I approached the tasting with all the enthusiasm of a woman going for a root canal. Twenty-four California Chardonnays were lined up on the tasting table in our offices. I know what some of our staff were thinking: Let's do these fast and move on to the Pinots.
And I couldn't blame them. There had been such a sameness-such a predictability-to the California Chardonnays we'd been tasting recently, that the whole idea of tasting yet more Chardonnay seemed like enological penance.
We started in. Oak. Butter. Sweet. Oak. Butter. Sweet. And so it went.
Until wine number ten. I wrote: Beautiful rich aroma. . . not fruity exactly, more complex than that. A page out of Burgundy. Pure and fresh-like rain. Yet also just the merest hint of creaminess. Elegant and integrated with a vividness to the flavor that's captivating.

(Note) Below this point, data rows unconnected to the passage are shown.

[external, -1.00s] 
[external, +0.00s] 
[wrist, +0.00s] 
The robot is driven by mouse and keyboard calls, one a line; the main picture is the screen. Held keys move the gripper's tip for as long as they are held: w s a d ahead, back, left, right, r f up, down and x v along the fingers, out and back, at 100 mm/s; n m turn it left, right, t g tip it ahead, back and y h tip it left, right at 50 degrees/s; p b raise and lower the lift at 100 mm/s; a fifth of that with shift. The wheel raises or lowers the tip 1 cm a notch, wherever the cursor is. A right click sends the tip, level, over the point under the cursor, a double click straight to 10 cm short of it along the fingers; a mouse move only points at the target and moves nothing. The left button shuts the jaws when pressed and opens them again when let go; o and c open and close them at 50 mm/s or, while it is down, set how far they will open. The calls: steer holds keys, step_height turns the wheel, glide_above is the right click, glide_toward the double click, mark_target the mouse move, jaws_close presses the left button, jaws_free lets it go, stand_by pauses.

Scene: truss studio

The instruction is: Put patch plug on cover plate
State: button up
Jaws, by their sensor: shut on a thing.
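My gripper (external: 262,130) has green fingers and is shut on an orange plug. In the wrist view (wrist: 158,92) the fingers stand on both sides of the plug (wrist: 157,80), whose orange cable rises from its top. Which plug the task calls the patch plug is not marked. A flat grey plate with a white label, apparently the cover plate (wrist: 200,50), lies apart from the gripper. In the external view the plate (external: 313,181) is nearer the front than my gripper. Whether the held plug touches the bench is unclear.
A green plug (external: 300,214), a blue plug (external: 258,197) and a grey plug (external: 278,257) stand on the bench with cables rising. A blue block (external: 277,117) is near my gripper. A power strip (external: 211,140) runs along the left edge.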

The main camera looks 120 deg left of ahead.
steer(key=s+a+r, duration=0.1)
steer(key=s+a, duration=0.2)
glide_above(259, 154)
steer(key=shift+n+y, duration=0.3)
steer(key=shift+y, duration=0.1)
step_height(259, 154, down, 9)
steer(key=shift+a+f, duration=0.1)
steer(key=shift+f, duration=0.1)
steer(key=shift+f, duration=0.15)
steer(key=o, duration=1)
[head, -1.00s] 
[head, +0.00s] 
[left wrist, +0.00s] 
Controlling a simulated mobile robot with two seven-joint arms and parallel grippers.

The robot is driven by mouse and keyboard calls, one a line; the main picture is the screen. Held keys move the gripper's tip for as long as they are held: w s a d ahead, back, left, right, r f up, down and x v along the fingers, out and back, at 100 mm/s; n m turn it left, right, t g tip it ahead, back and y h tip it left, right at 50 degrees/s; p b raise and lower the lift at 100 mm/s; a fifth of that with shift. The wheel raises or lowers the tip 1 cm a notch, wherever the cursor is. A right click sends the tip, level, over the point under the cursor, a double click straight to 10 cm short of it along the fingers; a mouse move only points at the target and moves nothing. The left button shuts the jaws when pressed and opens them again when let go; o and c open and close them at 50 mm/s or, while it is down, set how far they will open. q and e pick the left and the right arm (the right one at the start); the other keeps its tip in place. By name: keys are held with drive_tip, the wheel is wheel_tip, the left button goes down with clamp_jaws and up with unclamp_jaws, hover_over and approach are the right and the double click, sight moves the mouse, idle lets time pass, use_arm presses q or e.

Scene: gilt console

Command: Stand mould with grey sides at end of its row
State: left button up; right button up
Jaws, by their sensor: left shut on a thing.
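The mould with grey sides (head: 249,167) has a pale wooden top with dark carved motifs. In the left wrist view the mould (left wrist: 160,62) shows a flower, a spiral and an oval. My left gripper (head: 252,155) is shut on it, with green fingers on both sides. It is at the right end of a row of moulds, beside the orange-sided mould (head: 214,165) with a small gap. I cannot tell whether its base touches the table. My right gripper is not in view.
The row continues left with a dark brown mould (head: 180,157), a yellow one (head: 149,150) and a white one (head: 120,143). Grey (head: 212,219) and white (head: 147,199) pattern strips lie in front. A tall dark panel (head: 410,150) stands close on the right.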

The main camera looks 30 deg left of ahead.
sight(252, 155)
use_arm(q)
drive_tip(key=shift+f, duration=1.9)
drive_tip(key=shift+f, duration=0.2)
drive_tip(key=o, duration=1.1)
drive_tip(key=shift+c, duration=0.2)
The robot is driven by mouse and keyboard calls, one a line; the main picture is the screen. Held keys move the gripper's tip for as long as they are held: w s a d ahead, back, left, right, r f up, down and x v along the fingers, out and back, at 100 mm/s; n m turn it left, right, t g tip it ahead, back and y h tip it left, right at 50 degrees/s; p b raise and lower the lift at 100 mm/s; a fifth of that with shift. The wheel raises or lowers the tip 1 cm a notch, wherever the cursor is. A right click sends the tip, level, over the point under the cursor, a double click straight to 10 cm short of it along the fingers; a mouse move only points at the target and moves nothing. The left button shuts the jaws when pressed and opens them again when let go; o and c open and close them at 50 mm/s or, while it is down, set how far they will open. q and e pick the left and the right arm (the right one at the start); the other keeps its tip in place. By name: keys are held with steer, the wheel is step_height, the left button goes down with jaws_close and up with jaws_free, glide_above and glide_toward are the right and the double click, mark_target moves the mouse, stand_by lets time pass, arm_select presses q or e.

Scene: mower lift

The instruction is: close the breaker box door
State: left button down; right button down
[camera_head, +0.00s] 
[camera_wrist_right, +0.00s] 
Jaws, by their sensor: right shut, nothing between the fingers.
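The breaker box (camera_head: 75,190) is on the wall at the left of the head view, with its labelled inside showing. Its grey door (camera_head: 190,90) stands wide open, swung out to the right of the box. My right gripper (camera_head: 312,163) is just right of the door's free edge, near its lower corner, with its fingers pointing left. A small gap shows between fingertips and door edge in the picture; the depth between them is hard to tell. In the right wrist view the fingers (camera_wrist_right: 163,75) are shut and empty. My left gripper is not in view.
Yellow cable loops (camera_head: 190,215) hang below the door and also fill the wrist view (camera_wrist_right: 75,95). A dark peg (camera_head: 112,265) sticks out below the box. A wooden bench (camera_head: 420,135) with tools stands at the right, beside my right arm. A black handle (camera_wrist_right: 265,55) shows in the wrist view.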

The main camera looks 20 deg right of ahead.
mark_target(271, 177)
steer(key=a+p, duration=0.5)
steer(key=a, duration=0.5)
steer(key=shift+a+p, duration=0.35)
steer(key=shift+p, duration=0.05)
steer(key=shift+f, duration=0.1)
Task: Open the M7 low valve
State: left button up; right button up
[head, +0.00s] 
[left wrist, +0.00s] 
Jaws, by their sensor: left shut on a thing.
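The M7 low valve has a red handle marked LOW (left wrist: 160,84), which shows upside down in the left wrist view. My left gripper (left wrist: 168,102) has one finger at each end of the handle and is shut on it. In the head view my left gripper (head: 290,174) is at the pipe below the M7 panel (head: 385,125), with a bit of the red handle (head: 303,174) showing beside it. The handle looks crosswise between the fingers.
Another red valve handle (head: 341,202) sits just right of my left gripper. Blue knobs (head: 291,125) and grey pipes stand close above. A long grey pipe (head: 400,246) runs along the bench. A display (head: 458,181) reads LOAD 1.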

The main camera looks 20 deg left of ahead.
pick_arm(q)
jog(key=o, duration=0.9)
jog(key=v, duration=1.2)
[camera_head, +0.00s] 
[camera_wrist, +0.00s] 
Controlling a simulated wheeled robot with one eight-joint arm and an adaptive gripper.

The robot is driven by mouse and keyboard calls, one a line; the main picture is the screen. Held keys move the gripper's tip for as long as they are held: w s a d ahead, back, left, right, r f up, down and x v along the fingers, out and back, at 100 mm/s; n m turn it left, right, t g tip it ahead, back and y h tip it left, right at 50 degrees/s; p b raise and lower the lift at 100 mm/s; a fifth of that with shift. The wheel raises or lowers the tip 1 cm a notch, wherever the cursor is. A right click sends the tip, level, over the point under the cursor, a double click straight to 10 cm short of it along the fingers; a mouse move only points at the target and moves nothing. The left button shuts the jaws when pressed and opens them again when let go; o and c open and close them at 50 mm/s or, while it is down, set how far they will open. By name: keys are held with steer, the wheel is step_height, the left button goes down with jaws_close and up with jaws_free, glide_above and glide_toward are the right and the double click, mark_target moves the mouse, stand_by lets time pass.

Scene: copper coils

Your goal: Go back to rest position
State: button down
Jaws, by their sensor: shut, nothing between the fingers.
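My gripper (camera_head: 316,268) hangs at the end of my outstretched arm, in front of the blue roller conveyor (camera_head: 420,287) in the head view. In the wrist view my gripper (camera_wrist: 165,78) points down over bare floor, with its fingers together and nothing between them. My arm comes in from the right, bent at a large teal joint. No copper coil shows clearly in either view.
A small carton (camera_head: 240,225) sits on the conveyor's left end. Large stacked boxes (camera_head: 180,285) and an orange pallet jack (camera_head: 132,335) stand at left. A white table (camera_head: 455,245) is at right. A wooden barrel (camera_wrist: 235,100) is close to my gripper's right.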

There was no waiting until the end to find out what this was. I ripped off the paper bag that had been blinding the wine: a 2012 Domaine Anderson Chardonnay. I'd never tasted it (or even heard about it) before. And in fact, it's just come onto the market. Here is its story.
The Big Gamble
Domaine Anderson is the American still wine estate of Louis Roederer Champagne. It's sister—sparkling wine house Roederer Estate—produces what is considered by many sommeliers to be one of the top sparkling wines in the U.S. Indeed, after learning of this connection, I wasn't so surprised, for the Domaine Anderson Chardonnay had the kind of finesse that Roederer Estate's prestige cuvée, L'Ermitage, possesses. The winery makes not only a Chardonnay but also a light-bodied Pinot Noir that's all earth, tea and cola-as far away from a fruit bomb Pinot as you could get. For both of these wines, Burgundian winemaker Jeremy Seysses of Domaine Dujac is a consultant (more on which in a moment).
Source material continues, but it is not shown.